Recurrence relation: $a_n = 3a_{n-1} + 2n, a_0 = 1$

Solve the following recurrence relation by generating its direct formula: $$a_n = 3a_{n-1} + 2n, a_0 = 1$$ Use the direct formula to find the $10th$ term of the recurrence relation.

My attempt:

$3(10-1) + 2(10)$

$3(9) + 20$

$27 + 20$

$10th$ term = $47$

Is this correct?


Solution 1:

Divide by $3^n$ and define $u_n=a_n/3^n$. Solve the resulting equation for $u_n$ (this involves computing a sum) and retrieve $a_n$.

Solution 2:

For a linear difference equation we break the problem up into $2$ parts: find the general solution to the homogeneous equation and then add any particular solution to the inhomogeneous equation to get the general solution.

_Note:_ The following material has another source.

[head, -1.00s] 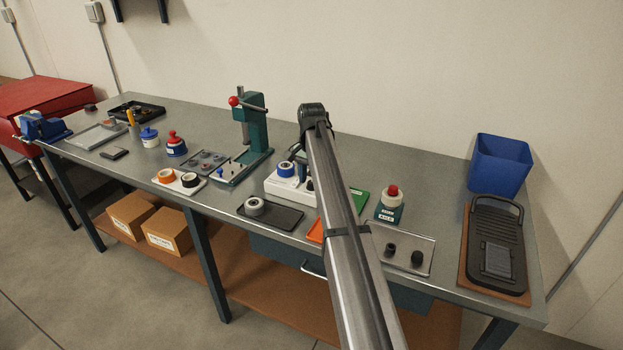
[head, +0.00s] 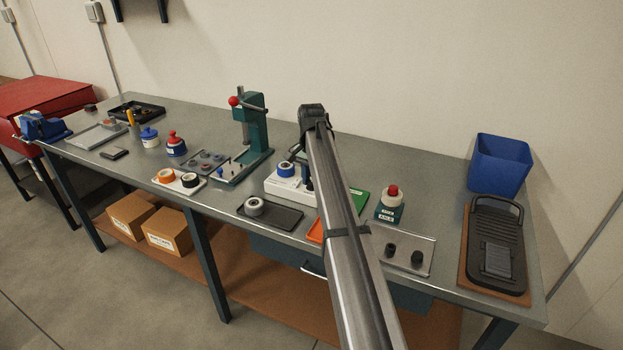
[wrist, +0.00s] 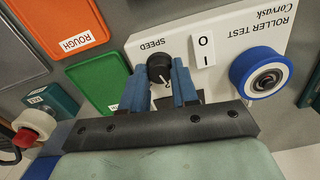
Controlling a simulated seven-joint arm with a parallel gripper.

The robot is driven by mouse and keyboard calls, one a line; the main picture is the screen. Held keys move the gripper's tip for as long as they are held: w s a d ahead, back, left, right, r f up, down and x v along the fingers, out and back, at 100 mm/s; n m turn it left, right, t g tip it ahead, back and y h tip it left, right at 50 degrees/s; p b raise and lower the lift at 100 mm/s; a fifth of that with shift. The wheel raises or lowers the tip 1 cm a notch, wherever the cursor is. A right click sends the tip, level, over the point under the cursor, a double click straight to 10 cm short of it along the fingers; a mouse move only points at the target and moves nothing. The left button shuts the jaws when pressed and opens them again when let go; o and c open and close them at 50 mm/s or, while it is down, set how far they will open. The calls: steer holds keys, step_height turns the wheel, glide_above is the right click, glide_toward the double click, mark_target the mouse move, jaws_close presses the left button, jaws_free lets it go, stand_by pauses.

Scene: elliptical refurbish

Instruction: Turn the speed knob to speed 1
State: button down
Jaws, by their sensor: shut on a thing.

For the homogeneous equation $$a_{h,n}-3a_{h,n-1}=0$$ Take the general solution to be $a_{h,n}=C\cdot r^n$. Then $$C\cdot r^n-3C\cdot r^{n-1}=C\cdot r^{n-1}(r-3)=0$$ So $r=3$. For the inhomogeneous equatio we hope for a solution of the form $a_{p,n}=An+B$. Then $$a_{p,n}=An+B=3a_{p,n-1}+2n=3\left(A(n-1)+B\right)+2n=3An-3A+3B+2n$$ So $-2An=2n$ therefore $A=-1$ and $3A=-3=2B$ so $B=-\frac32$ and our general solution is $$a_n=a_{h,n}+a_{p,n}=C\cdot3^n-n-\frac32$$ The initial condition is $$a_0=C-\frac32=1$$ So $C=\frac52$ and the solution to the initial value problem is $$a_n=\frac52\cdot3^n-n-\frac32$$ This agrees with the first few iterates of @FoobazJohn.